*EXERCISE BRIEF*: Nothing should be output except the lines from the one containing "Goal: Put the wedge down" through the one containing "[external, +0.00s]", both ends included, each repeated exactly.

*PROVIDED ENTRIES*:
↓

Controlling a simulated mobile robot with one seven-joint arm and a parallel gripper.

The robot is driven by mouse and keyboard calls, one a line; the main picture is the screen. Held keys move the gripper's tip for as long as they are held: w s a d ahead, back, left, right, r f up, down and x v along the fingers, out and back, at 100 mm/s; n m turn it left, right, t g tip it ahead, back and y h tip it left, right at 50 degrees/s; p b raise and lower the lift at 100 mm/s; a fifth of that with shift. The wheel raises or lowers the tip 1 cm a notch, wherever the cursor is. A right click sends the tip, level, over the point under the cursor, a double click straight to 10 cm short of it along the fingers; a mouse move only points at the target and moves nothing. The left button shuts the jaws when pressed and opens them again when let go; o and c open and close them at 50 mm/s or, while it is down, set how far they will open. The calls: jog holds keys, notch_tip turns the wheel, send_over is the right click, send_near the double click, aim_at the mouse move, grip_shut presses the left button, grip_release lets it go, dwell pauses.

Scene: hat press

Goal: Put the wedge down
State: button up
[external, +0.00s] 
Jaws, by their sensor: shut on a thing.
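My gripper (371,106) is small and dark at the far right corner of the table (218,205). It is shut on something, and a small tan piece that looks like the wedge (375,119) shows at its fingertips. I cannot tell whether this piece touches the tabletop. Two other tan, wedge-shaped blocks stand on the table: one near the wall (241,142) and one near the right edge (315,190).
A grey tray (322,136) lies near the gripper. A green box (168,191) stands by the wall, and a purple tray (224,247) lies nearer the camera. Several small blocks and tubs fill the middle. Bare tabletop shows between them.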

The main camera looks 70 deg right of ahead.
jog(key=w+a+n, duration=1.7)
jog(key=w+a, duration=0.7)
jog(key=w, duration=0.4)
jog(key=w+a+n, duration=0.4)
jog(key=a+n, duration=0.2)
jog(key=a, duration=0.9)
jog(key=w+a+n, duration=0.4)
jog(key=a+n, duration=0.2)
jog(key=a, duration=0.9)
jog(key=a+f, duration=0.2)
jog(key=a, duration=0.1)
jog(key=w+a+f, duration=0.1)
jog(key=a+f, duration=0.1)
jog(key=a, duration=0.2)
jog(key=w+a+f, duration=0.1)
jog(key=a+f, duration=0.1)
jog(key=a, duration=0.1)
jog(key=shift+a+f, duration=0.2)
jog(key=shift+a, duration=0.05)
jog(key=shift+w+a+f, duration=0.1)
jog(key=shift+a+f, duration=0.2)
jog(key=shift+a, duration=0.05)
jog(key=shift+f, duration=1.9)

↑
↓

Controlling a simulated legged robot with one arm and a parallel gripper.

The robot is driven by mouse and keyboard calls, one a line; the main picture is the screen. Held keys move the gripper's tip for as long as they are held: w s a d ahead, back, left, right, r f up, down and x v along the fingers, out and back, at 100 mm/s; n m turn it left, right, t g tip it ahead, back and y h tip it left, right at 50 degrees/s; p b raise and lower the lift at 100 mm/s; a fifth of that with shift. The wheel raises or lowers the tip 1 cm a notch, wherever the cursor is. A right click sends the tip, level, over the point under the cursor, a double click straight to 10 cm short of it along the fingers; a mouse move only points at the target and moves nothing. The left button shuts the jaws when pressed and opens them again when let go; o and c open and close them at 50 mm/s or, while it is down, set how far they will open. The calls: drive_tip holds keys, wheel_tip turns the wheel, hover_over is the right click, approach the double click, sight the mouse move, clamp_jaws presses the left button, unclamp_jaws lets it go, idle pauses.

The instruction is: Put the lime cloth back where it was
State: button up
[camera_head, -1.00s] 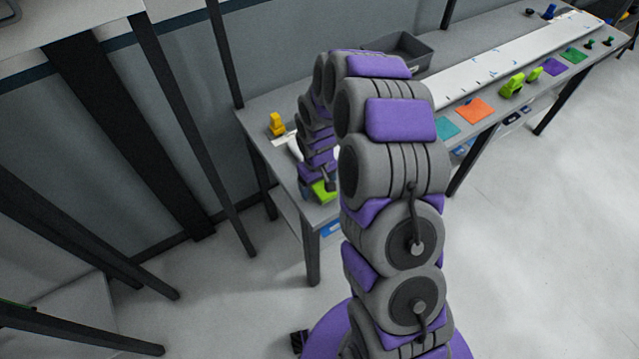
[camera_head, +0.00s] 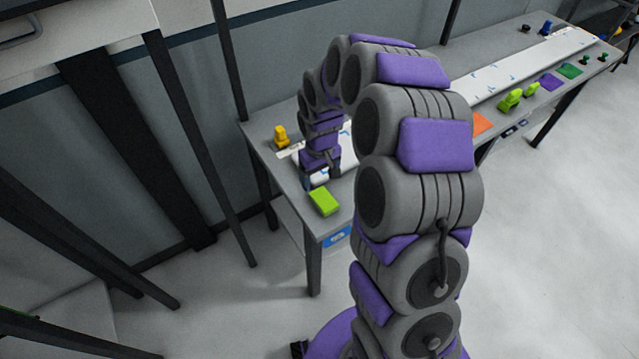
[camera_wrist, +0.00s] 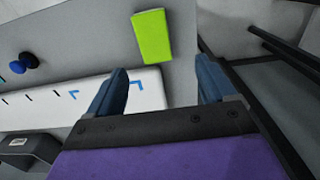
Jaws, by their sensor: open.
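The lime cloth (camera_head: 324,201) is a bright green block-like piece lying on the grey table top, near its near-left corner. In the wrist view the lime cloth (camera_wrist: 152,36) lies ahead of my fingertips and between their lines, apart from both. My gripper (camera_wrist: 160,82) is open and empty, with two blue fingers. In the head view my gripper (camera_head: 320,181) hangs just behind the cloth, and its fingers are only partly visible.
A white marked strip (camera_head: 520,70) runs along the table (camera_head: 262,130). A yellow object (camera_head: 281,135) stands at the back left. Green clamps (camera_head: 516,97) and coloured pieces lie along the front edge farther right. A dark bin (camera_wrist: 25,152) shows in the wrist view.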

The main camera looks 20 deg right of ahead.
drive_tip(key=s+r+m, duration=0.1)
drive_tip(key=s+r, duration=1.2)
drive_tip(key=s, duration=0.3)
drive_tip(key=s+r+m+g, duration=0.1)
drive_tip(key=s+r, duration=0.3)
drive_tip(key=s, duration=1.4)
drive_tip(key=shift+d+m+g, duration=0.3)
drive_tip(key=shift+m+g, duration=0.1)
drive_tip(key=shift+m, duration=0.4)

↑

*REPLY*:
Goal: Put the wedge down
State: button up
[external, +0.00s] 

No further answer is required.